One variety of theology is evangelical theology, a study of God’s revelation from an evangelical perspective. Evangelicalism is a popular movement within Protestantism that emphasizes being born again and having a personal relationship with Jesus Christ. The word evangelical comes from the Greek word translated “gospel” or “good news.” Evangelical theology is intended to describe evangelicals’ entire theological approach to the Christian faith.
Evangelical theology has several basic tenets:
First, evangelical theology is committed to a high view of Scripture. This is in line with the Reformation principle of sola scriptura, i.e., the Bible is the sole authority for faith and practice in the Christian’s life (2 Timothy 3:16). Evangelical Biblicism ignores any traditional or oral authority that may exist in some churches and submits only to Scripture’s commands. Furthermore, evangelical hermeneutics generally relies on a literal interpretation of the Bible. That is to say evangelicals believe the Bible should be interpreted literally, historically, grammatically, and contextually.
Second, evangelical theology is largely based on an individual approach to the Christian faith. Evangelicals place strong emphasis on individual conversion and accountability in the faith. According to evangelical theology, each person is responsible for making his or her own decision to submit to the Lord Jesus Christ in salvation. Conversion takes place when a person is born again as a new creation under the power of the gospel for salvation (John 1:12; 3:3; Romans 1:16). The new birth occurs individually rather than corporately. In other words, belonging to an evangelical church doesn’t save a person; each person much exercise personal faith in Jesus.

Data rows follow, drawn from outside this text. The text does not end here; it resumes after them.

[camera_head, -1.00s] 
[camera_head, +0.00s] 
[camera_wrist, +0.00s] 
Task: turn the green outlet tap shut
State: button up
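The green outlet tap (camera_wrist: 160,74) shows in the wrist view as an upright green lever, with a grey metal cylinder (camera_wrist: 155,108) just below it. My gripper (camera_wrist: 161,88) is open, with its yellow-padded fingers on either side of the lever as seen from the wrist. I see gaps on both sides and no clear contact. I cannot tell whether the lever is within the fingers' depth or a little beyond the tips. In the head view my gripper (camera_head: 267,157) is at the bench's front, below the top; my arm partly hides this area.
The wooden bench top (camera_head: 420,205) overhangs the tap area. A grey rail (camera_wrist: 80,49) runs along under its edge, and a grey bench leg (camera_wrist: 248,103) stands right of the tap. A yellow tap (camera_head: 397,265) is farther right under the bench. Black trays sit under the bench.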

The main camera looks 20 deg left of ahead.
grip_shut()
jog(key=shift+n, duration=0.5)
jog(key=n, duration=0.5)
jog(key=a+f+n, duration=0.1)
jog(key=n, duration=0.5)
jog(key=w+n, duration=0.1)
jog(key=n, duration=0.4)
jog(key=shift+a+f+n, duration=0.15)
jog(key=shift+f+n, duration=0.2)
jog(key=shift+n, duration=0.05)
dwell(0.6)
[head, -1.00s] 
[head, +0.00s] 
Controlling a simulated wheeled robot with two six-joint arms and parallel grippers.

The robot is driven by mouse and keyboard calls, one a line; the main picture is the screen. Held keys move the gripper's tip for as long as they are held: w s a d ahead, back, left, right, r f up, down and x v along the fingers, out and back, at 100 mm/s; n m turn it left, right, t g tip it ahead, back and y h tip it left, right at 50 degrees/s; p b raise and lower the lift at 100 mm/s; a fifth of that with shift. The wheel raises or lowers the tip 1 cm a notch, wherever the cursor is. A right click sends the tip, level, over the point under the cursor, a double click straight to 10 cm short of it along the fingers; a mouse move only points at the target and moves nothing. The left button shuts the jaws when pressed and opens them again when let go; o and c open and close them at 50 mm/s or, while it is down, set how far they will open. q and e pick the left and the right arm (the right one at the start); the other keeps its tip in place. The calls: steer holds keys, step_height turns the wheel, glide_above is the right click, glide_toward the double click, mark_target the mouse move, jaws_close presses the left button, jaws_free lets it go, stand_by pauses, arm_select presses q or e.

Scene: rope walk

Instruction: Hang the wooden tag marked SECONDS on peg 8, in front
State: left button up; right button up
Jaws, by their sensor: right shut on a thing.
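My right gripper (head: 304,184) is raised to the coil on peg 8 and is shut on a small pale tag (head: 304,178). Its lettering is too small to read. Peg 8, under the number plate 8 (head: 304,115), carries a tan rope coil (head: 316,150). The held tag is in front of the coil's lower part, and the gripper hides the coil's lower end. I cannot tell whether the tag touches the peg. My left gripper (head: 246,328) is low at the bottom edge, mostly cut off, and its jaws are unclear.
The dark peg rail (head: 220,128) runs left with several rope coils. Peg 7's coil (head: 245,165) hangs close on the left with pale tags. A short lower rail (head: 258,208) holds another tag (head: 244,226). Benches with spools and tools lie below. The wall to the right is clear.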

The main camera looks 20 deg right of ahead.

A third distinctive of evangelical theology is an emphasis on missionary work. True to their name, evangelicals promote the gospel and have been responsible for many, many missionaries going around the world to share the good news of Jesus. Evangelicals also seek to influence culture and law, taking seriously Jesus’ command to be salt and light in the world (Matthew 5:13–16).
The fourth important distinctive of evangelical theology is its focus on the essence of the gospel: the death and resurrection of Jesus (1 Corinthians 15:3–7). That the sin of the world was nailed to the cross with Jesus is of the utmost importance in evangelical theology. As a result, evangelical Christians tend to set high moral and ethical standards and live separated lives.
In short, evangelical theology focuses on the gospel, God’s good news for the world in Jesus Christ. Evangelicals believe the Bible is the sufficient, inspired, authoritative Word of God and that the foundational message of the Word is God’s gracious provision of salvation through His only begotten Son.